I'd welcome a no kids invite - turns it into a date!

ann said...

thanks for sticking up for us brides even though you are so much busier than me right now! you're the best maid-of-honor already! And bring the kids even if I forget to include them on the envelope!!!

Anonymous said...

The exact opposite happened at our wedding this month - children were wholeheartedly invited, but most parents didn't bring them. We were so bummed!

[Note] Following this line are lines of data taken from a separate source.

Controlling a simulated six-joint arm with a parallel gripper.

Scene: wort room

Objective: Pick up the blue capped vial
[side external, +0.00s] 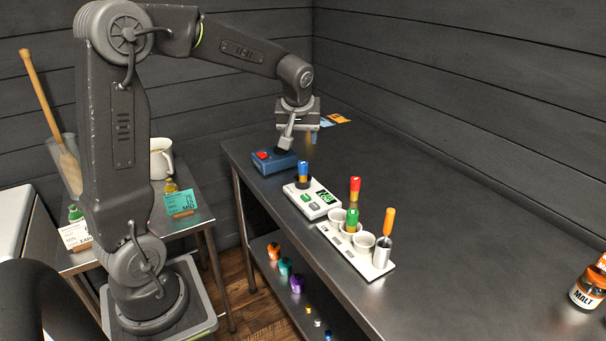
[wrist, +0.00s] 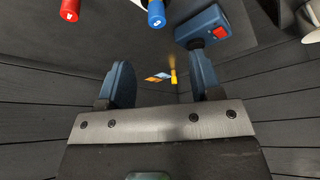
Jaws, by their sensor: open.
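The blue capped vial (side external: 303,170) stands upright in a dark holder on a white device with a green display (side external: 319,204). Its blue cap also shows at the top of the wrist view (wrist: 156,14), beyond my fingers and slightly left of the middle between them. My gripper (side external: 297,137) is open and empty, above the bench and higher than the vial, at the back near the blue box. In the wrist view my two dark blue fingers (wrist: 162,80) are spread apart with nothing held between them.
A blue box with a red button (side external: 274,163) sits behind the device. A red-capped vial (side external: 355,186), a green-capped vial (side external: 351,220) and an orange-handled tool (side external: 389,224) stand at the white rack (side external: 358,262). A malt jar (side external: 588,290) is far right. The bench between is clear.

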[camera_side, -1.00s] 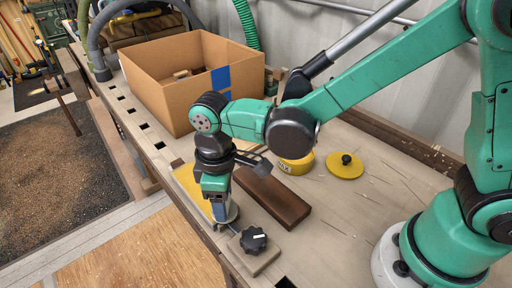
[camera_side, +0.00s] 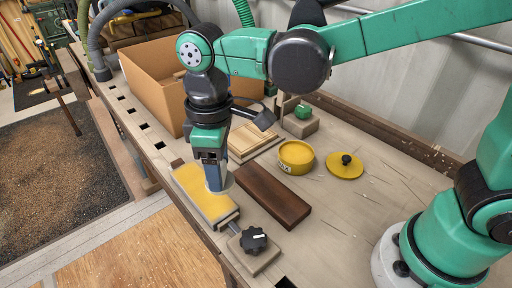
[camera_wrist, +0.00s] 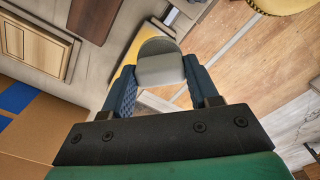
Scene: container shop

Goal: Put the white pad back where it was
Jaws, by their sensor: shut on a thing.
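The white pad (camera_wrist: 160,65) is a pale, rounded piece held between the fingers of my gripper (camera_wrist: 158,92) in the wrist view. In the side view my gripper (camera_side: 212,168) points down over the yellow-topped block (camera_side: 200,198), and the pad (camera_side: 217,180) shows pale at its fingertips, partly hidden by the fingers. I cannot tell whether the pad touches the yellow top or hangs just above it.
A dark brown board (camera_side: 272,195) lies right of the yellow-topped block. A black knob (camera_side: 254,240) stands at its front end. Behind are a framed wooden panel (camera_side: 250,140), an open yellow tin (camera_side: 296,157), its lid (camera_side: 345,165) and a cardboard box (camera_side: 150,88).

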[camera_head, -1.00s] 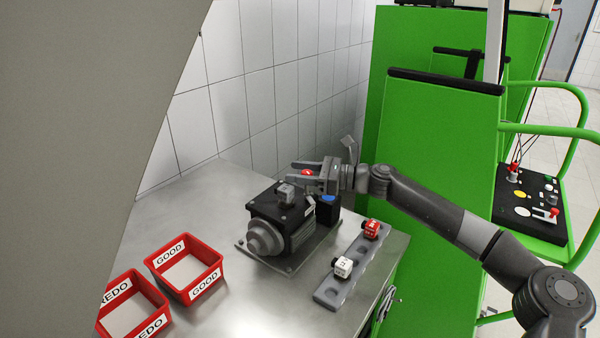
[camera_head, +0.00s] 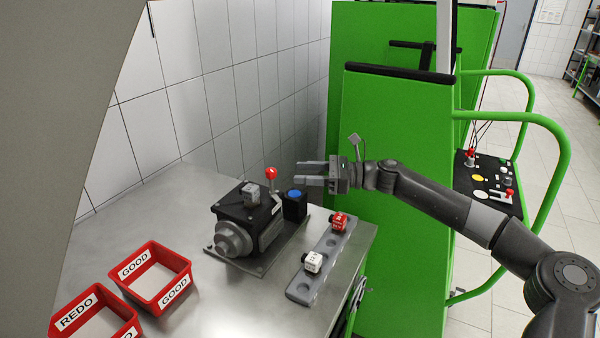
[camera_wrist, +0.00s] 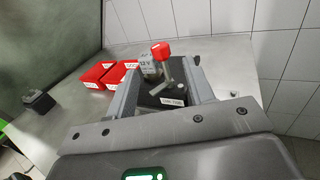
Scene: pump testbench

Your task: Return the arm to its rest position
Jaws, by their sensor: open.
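My gripper (camera_head: 300,173) is open and empty, raised beside the pump, with its fingers pointing left. It stands to the right of the lever's red knob (camera_head: 271,174) and apart from it. In the wrist view the two fingers frame the pump and the red knob (camera_wrist: 160,51), with nothing held between them. The dark pump (camera_head: 246,222) sits on its plate on the metal bench, with a grey cube-shaped part (camera_head: 251,194) on top. My arm reaches in from the right, in front of the green cabinet (camera_head: 390,150).
A blue button box (camera_head: 295,206) stands beside the pump. A grey rack (camera_head: 301,290) holds a red part (camera_head: 338,222) and a white part (camera_head: 312,262). Red GOOD (camera_head: 150,277) and REDO (camera_head: 95,312) bins are at the left. Green rails (camera_head: 560,170) and a control panel stand right.

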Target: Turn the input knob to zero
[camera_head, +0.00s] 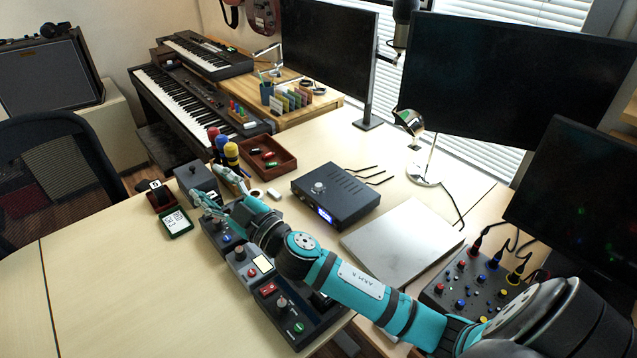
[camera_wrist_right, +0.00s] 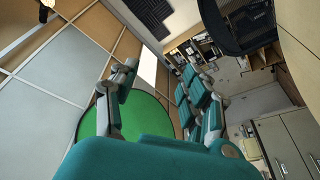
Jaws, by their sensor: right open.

I'd also like to add a little rant to your well composed diatribe, regarding wedding gift etiquette - based on personal experience:

First, if you're going to ask someone where they're registered make sure to actually buy something off their registries. The happy couple has spent lots of time making those lists and have undoubtedly included things from many different price ranges in order to give you, their valued guest, options. If you've never been to the happy couple's house, don't assume a steam-cleaner will be an appropriate gift. (P.S. There are no carpets in our house.)

Second, if you're going to give a personalized gift, make darn sure it is going to be something they like. Take a look at that registry and see what their dishes look like - classic, vintage, retro, eclectic, or country? And never the twain shall meet...

Third, if all you can muster to bring is a silver lamé tunic with Celtic knot ribbon trim in a size two - from Goodwill, no doubt - shouldn't you leave the gift at home? It's not "Renaissance", dear, "It's hideous."

Fourth, let's pretend you're a friend of ours and you're invited to our home on a regular basis for other events (holiday parties, port and chocolate tastings, etc.). Let's pretend that when you come to our house you're always very thoughtful and bring along a bottle of port to share or stash for next time. Now, let's pretend you're invited to the wedding; what are you going to bring as a gift? Three bottles of inexpensive port we've already had in your presence and some chocolate? Hmmm.... special. It would have been more thoughtful to spend the same amount on one special bottle of port (like my dear brother who brought us a bottle of port back from his trip to Portugal). Thanks!